Your copy of the material must match it exactly, except that pictures are dropped.
____
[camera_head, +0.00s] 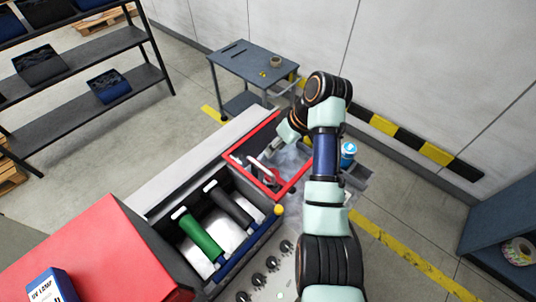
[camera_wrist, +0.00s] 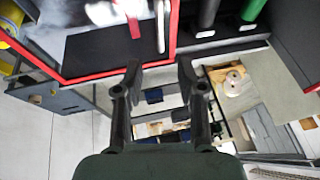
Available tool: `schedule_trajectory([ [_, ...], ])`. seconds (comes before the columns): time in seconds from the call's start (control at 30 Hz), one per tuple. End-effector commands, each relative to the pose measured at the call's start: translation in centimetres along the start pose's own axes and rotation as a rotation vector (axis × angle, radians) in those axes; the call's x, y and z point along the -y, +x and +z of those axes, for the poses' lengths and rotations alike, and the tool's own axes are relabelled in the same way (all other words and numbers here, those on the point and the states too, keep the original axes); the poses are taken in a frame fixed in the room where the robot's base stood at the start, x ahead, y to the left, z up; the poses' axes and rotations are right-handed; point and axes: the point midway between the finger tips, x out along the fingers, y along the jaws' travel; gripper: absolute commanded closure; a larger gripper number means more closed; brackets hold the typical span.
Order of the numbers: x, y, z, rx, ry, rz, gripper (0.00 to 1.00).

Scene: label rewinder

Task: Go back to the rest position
____
**EXERCISE OUTPUT**
[camera_head, +0.00s] 
[camera_wrist, +0.00s] 
Available tool: `schedule_trajectory([ [_, ...], ])`. seconds (comes before the columns): time in seconds from the call's start (control at 30 Hz), one per tuple. End-effector commands, each relative to the pose measured at the call's start: translation in centimetres along the start pose's own axes and rotation as a rotation vector (axis × angle, radians) in those axes; the call's x, y and z point along the -y, +x and +z of those axes, for the poses' lengths and rotations alike, and the tool's own axes are relabelled in the same way (all other words and numbers here, those on the point and the states too, keep the original axes); the poses are taken in a frame fixed in the room where the robot's base stood at the start, x ahead, y to the left, z up; the poses' axes and rotations are right-handed; point and axes: the point midway between the finger tips, x out along the fingers, y along the jaws' travel; gripper: absolute commanded closure; a larger gripper number means more closed; brackets hold the typical span.
Order of the numbers: x, y, z, rx, ry, rz, gripper (0.00 to 1.00).

Scene: label rewinder

Task: Go back to the rest position

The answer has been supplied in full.